▸ **WRITTEN REQUEST**: Whenever a line below holds the word "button", copy that line.

▸ **SUPPLIED MATERIAL**:
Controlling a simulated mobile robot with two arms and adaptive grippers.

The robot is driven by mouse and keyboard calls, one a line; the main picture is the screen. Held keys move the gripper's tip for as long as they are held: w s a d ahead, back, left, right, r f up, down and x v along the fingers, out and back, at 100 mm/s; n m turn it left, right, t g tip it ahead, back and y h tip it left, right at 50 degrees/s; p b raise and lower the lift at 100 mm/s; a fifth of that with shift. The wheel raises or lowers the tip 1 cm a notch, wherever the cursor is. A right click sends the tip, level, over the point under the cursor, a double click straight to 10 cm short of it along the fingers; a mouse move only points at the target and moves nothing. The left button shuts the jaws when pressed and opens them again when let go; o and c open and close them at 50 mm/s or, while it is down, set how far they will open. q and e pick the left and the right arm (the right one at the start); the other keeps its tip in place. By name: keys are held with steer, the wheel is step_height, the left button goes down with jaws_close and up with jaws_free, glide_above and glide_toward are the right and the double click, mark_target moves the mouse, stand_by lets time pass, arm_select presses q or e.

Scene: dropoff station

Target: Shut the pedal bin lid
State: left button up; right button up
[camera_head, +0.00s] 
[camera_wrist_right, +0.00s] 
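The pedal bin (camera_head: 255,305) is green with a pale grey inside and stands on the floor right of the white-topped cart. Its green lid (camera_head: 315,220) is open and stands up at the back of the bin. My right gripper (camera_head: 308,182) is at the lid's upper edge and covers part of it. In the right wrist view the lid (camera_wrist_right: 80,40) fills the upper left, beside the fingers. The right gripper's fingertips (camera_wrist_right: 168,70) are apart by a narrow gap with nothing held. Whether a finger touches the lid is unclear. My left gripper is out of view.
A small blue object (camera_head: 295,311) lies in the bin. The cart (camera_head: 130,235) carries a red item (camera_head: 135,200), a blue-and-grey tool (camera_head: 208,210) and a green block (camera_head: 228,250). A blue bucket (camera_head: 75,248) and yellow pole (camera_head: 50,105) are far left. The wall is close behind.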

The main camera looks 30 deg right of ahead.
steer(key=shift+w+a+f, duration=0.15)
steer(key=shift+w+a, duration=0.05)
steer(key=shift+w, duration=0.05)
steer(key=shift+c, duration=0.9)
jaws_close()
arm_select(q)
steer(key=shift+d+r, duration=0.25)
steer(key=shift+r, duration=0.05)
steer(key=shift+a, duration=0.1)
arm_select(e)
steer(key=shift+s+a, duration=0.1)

▸ **COMPLETE ANSWER**:
The robot is driven by mouse and keyboard calls, one a line; the main picture is the screen. Held keys move the gripper's tip for as long as they are held: w s a d ahead, back, left, right, r f up, down and x v along the fingers, out and back, at 100 mm/s; n m turn it left, right, t g tip it ahead, back and y h tip it left, right at 50 degrees/s; p b raise and lower the lift at 100 mm/s; a fifth of that with shift. The wheel raises or lowers the tip 1 cm a notch, wherever the cursor is. A right click sends the tip, level, over the point under the cursor, a double click straight to 10 cm short of it along the fingers; a mouse move only points at the target and moves nothing. The left button shuts the jaws when pressed and opens them again when let go; o and c open and close them at 50 mm/s or, while it is down, set how far they will open. q and e pick the left and the right arm (the right one at the start); the other keeps its tip in place. By name: keys are held with steer, the wheel is step_height, the left button goes down with jaws_close and up with jaws_free, glide_above and glide_toward are the right and the double click, mark_target moves the mouse, stand_by lets time pass, arm_select presses q or e.
State: left button up; right button up

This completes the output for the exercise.